Joan wins over her critics with a mix of peasant shrewdness and shining faith, but it's the same stubborn insistence that God speaks directly to her, mixed with narrowness of vision and a willful blindness to the world's realities, that brings her down -- at least on the temporal level.

Shaw's response to the mythologizing of Joan of Arc is clear both in the play itself and in the long exploratory preface. He understood Joan's famous voices not as genuine manifestations from a divine realm, but as the form taken by her intuitive common sense, ideas that she concretized into images she knew and understood from a life in the church. Which is not to say that he scorned or debunked her religious fervor. On the contrary, he honored the power of Joan's imagination, her willingness to break convention, her courage and her truly transcendent sense of joy in action. There are apparent miracles in his play -- the hens that refuse to lay until Captain Robert de Baudricourt agrees to see Joan, the wind that changes direction for her -- but all of these, even the fact that her heart survives the flames, can be explained by coincidence and a medieval worldview teeming with saints and signs. If Joan is a kind of saint, her saintliness lies in her unbending integrity, and Shaw certainly saw her visions as more true than the shabby compromising of those around her.
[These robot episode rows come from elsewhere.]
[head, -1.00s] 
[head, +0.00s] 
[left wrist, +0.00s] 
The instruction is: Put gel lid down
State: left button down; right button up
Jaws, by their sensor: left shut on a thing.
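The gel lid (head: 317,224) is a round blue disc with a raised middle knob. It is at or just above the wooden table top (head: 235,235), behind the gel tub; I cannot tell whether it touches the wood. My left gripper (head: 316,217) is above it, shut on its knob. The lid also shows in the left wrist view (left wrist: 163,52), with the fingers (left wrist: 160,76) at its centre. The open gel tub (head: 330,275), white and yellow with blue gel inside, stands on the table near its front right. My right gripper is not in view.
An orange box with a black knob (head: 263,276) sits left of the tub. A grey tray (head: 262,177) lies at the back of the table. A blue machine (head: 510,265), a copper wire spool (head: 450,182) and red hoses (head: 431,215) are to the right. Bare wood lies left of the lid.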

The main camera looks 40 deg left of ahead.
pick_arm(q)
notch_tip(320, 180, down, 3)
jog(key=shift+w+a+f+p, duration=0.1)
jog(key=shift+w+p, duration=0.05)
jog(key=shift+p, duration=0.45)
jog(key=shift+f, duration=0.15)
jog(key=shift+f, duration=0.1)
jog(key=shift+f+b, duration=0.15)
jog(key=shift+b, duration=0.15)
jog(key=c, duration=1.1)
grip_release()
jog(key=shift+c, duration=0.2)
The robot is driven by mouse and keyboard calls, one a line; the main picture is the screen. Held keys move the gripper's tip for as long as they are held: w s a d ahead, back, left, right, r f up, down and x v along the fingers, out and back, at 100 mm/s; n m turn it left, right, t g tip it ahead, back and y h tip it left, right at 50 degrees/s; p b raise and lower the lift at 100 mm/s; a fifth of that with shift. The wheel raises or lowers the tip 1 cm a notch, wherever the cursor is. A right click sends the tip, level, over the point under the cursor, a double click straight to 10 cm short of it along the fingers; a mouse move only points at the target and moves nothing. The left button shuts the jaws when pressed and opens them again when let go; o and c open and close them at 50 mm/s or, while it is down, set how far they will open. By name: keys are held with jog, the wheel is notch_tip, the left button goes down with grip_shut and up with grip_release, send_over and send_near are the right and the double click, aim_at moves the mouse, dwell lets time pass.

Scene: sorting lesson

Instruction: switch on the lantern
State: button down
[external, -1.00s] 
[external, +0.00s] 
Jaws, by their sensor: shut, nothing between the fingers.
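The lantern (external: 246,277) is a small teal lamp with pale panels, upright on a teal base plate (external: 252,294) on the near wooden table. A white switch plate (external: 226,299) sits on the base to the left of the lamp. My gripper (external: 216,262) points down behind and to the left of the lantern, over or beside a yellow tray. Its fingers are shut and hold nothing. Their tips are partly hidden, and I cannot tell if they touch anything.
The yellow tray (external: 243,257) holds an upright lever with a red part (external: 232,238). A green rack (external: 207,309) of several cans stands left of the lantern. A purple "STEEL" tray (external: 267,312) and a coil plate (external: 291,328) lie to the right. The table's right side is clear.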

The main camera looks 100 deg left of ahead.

She is also intensely practical. Her voices tell her she will not be executed, and she believes them, but when she hears the stake is ready, she renounces them in fury. It is only when Joan understands that even if she's spared execution, she will spend the rest of her life in prison that she tears up her recantation and prepares to walk into the flames, reclaiming her voices on the way.

It wasn't only the character of Joan that fascinated Shaw; he was equally interested in the politics surrounding her. As director Peter Anthony points out in his program note, nationalism didn't really exist in the fifteenth century. But it was very much in evidence a few years after World War I, when Shaw wrote Saint Joan -- and some of what he said about it, through her, might interest us today. When the Black Prince (Edward of Woodstock) "touched the soil of our country," Joan says, "the devil entered into him...but at home, in the place made for him by God, he was good. It is always so. If I went into England against the will of God to conquer England, and tried to live there and speak its language, the devil would enter into me; and when I was old I should shudder to remember the wickednesses I did."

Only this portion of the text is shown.